The short answer is, it’s okay to buy less house than what HGTV tells you you need. The world is full of humble houses, in hard-working neighborhoods, and I’d be quicker to buy some good solid 1940’s-and-older houses than I would be to buy something built in the last ten years.
The long answer: If my home was in the “right” neighborhood, in a big city-- I wouldn’t be able to touch it for less than a million. But my home is in a poor, rural town in the middle of nowhere… and we bought it for $60k. At foreclosure, after it had sat for 2 years, gone to auction three times, and bounced around five or six different realtors, because the sellers couldn’t get their asking $250k price, and it had fallen into major disrepair. People were starting to break in by the time we finalized the sale… we had to replace 17 vintage light fixtures. Like, amazing vintage 1920’s light fixtures that had been sold for scrap for drug money…
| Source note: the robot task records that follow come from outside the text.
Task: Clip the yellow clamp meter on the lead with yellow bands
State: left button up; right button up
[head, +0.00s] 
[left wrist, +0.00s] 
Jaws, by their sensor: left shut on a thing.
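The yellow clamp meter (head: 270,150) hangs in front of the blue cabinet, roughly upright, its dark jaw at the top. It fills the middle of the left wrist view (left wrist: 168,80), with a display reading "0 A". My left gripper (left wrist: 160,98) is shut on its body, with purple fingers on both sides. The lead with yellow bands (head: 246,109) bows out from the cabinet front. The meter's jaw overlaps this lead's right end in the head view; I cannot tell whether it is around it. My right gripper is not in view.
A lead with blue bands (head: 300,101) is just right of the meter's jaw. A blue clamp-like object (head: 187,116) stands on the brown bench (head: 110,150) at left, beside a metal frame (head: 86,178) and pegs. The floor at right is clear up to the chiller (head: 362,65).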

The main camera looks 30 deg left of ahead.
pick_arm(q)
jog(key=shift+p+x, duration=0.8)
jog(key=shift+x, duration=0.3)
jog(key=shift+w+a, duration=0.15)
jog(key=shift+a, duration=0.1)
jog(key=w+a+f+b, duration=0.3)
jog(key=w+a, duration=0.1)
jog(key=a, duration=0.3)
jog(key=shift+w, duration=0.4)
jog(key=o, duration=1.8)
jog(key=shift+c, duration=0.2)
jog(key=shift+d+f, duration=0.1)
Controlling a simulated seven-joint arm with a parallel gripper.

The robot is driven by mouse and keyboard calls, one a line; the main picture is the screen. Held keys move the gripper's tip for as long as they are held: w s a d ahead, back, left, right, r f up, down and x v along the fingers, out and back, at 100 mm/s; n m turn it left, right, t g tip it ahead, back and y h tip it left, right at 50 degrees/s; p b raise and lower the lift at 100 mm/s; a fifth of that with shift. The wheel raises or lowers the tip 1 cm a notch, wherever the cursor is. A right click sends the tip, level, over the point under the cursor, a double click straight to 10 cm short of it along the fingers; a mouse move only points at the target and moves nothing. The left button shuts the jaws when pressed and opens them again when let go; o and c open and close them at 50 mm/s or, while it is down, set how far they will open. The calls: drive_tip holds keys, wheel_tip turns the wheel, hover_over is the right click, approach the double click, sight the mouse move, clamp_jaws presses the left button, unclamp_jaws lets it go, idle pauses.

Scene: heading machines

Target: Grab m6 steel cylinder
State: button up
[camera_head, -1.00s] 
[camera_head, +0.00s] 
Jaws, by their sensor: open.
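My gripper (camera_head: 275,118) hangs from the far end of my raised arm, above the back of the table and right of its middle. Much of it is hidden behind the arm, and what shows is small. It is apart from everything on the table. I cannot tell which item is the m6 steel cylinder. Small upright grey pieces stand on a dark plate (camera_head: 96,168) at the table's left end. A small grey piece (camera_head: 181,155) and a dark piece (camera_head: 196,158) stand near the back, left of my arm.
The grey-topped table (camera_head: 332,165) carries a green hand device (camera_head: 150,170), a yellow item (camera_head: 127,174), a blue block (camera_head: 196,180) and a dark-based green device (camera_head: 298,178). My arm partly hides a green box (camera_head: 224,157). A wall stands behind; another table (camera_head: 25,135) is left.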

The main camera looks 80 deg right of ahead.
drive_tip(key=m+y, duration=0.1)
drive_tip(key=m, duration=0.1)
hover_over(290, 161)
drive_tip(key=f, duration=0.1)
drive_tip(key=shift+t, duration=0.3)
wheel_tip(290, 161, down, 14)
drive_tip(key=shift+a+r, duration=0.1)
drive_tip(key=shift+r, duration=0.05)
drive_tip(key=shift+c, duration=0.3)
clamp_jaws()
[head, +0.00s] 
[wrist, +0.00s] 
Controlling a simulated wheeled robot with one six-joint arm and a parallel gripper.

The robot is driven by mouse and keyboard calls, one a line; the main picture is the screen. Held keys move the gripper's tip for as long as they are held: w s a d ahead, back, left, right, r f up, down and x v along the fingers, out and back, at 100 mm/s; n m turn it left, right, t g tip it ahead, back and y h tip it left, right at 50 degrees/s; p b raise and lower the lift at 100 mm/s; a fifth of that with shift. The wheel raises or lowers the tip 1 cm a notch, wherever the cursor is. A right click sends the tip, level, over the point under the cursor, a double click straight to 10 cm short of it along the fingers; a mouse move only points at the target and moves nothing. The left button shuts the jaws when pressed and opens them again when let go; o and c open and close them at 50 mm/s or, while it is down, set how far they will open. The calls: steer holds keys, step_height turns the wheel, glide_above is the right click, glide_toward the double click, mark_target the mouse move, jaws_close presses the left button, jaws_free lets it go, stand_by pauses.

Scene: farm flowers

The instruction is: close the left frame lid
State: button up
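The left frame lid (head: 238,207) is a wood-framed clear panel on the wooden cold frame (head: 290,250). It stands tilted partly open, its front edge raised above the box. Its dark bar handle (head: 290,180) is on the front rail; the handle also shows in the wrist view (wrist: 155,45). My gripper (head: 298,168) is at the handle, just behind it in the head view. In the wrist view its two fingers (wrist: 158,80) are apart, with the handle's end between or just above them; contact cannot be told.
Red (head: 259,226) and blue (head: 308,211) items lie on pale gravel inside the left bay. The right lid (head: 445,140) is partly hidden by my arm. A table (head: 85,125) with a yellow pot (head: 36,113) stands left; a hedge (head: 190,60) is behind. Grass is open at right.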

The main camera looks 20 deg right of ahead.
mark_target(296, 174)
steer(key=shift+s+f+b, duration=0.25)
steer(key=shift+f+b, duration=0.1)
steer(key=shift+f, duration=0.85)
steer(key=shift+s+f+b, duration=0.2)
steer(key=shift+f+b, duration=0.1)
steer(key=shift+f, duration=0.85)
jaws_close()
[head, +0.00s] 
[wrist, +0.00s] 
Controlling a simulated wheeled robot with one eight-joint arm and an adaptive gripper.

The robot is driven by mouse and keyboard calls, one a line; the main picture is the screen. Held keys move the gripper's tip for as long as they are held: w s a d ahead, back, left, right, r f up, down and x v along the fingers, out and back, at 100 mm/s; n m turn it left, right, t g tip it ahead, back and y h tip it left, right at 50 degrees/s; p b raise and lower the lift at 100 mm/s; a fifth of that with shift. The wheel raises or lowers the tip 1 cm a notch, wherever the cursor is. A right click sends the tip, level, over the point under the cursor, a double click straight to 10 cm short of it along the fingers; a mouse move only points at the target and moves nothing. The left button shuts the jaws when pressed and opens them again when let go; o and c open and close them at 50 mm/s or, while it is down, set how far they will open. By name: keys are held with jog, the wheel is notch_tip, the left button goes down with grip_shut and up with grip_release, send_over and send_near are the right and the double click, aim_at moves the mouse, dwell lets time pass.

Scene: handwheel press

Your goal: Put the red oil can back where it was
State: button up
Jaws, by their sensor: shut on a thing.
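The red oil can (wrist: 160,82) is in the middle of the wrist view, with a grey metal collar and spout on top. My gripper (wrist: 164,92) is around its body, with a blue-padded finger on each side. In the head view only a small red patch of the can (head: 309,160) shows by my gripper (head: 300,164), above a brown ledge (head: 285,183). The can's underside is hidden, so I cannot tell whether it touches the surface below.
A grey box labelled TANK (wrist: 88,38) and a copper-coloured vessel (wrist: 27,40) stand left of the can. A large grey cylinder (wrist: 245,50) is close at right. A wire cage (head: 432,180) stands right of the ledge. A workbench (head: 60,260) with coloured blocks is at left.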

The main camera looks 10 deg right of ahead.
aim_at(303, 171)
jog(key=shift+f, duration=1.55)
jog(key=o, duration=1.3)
Should we have passed on it? Should we have let it continue to fall into disrepair, and sit vacant? Few people in our town could afford the house, and its repair, and its taxes, and its utilities, and its upkeep… But it’s “that” house in town, where everyone you run into has memories of playing with the kids who used to live there, and how it used to be back in the day, and it’s cool to take something that might otherwise only be fit for the bulldozer if it continues on its course, and reclaim it as a beautiful place to live and raise a family.
I think it’s prideful and imprudent to spend more than you can afford on “things”— whether it’s a house, or a car, or a vacation, or clothes, or whatever. Then again, I also think it’s a bad idea to saddle yourselves with 30 years’ worth of debt… or a second mortgage… etc. Live within your means, and help others. Don’t be trapped by material goods.
If you want to exercise heroic charity, exercise heroic charity. Buy a $500 used car, and give the difference to the indigent. Live in a $200/month rented room, and spend the other money in your housing budget on the homeless. Eat beans and rice, and spend the other money in your grocery budget on the hungry. But if you’re not going to be heroic, settle for being sensible.